Bollywood refers to the soundtracks or music from the 800-plus films produced in each year Bollywood (Mumbai). The soundtracks can feature a variety of genres. Think of American movie or TV soundtracks, which usually include a love song, a sad song, a dance song. Bollywood lyrics are usually sung in Hindi.
The song “Jai Ho,” since it wasn’t produced in India, you might dub “Bollywood-eqsue,” Strausbaugh says.
Along with Andaz, Strausbaugh, 38, and Hursh, 37, (who is half-Indian) also host a weekly radio show on KBOO dedicated to Indian beats. The pair has been closely tracking the progress of bhangra and Bollywood into mainstream American music and culture. They never had doubts it would hit big.
Genres cross over
“I feel like Bollywood has done a better job of crossing over then bhangra,” Hursh says. “Because Bollywood is pushing its way into L.A.”
And vise versa. English-language pop stars from Kylie Minogue to Snoop Dogg have been popping up in Bollywood films and cutting tracks for the soundtracks.
“‘Slumdog Millionaire,’ which wasn’t even a Bollywood film, kind of really reached out farther than an all-Indian production could have,” Strausbaugh says. “They have their dance scene at the end, which is kind of a wink-wink tribute to Bollywood, and that was a lot easier, I think, for America to digest than a full-on Bollywood film.”
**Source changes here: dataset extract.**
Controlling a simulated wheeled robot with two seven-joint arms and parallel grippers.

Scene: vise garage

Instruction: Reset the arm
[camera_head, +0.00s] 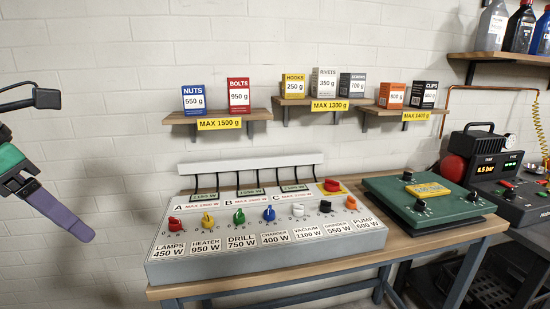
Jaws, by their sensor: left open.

“Jai Ho! (You Are My Destiny)” featuring vocals from Pussycat Doll Nicole Scherzinger nearly cracked the top 10 on Billboard’s Hot 100 singles. But Hursh and Strausbaugh are quick to highlight other crossover milestones, such as U.S. singer Truth Hurts’ 2002 top 10 hit “Addictive,” which sampled the Bollywood song “Thoda Resham Lagta Hai,” and Jay-Z’s hit remix of Panjabi MC’s “Mundian To Bach Ke” in 2003. M.I.A. borrowed extensively from Indian musical culture for her 2007 album “Kala.”
“I think that (Jay-Z’s hit) was more exciting to us than all the attention ‘Slumdog’ got,” Hursh says. “We were like, ‘I can’t believe this is on 95.5!'”
Film venue
They’re also excited by recent cross-cultural milestones closer to home, including the revamped programming of the Joy Cinema in Tigard, which began showing Bollywood films this spring.
“It’s kind of big for Portland,” Hursh says. “And forever it was a little pipe dream I had that Portland would have its own Bollywood theater.”
Last summer, she was hired to DJ a non-Indian wedding for the first time. “They just wanted me to do my thing,” she says. They credit the open-mindedness and beat-hungry feet of Portlanders for Andaz’s eight-year marathon.
“The loyalty from the South Asian community really goes up and down. Sometimes the night will be 50 percent brown — and that’s awesome,” Hursh says. “But sometimes we’ll look out and just see five desis (Indians) I know. But I think Portland is so unique in so many ways.”
“Now, especially with ‘Slumdog,’ people are getting a taste of Indian culture,” noted attendee Paymon Hossini, 27, during Andaz’s recent anniversary party at Rotture. “And when they come here and feel the music, and dance, they can feel what it’s really all about.”